**Goal**
Copy exactly, leaving out every image, the lines from the one with "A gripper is" through the one with "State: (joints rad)", inclusive.

**Records for the exercise**
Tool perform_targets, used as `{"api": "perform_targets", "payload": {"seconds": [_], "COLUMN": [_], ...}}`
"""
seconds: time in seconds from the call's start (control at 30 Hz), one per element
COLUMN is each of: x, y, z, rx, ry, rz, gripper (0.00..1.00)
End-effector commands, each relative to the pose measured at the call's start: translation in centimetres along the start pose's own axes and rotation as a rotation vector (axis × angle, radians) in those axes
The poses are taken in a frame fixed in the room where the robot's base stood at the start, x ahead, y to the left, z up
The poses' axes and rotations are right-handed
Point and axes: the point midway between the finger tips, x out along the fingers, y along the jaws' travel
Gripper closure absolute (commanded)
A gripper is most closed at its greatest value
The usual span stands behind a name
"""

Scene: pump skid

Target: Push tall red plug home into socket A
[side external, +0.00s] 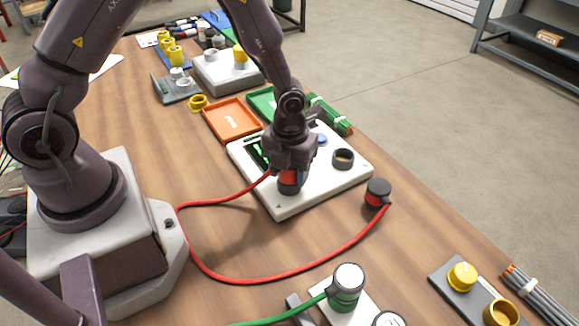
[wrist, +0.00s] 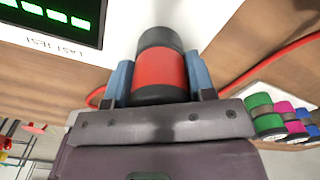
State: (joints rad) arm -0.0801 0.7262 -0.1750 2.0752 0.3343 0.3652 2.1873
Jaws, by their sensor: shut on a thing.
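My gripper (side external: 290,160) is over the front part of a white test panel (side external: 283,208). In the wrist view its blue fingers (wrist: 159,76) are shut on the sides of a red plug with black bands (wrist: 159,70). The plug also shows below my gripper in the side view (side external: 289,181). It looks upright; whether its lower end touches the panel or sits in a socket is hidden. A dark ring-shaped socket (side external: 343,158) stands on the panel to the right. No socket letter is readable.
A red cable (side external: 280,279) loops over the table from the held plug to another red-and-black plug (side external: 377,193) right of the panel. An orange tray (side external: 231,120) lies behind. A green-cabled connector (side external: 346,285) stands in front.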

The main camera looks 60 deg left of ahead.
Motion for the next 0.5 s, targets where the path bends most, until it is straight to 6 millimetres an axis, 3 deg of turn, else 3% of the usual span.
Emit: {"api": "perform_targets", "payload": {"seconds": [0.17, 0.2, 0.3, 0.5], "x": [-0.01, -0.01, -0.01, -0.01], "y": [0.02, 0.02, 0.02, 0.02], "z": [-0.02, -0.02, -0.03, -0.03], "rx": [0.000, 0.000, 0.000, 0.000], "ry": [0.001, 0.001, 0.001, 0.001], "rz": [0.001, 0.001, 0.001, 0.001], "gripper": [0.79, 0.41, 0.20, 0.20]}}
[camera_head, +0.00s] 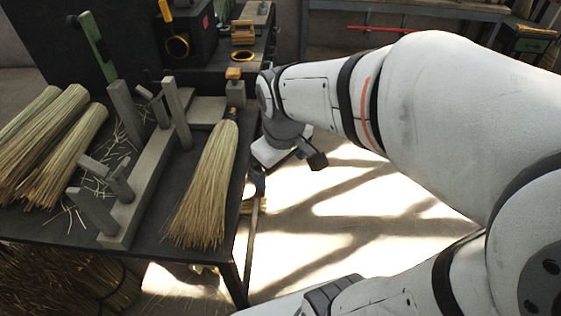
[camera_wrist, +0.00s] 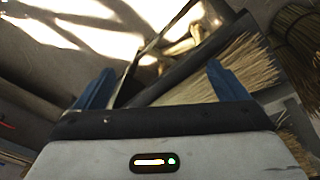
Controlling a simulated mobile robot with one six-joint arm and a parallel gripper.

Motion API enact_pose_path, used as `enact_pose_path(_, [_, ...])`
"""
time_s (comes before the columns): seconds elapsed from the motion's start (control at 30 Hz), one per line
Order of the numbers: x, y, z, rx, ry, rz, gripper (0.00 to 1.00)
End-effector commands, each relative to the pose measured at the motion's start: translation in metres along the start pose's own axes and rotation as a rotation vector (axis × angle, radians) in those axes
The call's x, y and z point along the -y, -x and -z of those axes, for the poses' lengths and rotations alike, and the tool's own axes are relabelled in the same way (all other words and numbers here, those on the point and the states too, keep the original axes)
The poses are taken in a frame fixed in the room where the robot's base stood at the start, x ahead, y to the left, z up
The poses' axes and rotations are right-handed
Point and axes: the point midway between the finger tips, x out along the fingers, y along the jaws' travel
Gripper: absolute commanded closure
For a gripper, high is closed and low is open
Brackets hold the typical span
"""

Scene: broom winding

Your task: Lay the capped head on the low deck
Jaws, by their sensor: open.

**Response for this exercise**
A gripper is most closed at its greatest value
The usual span stands behind a name
"""

Scene: pump skid

Target: Push tall red plug home into socket A
[side external, +0.00s] 
[wrist, +0.00s] 
State: (joints rad) arm -0.0801 0.7262 -0.1750 2.0752 0.3343 0.3652 2.1873

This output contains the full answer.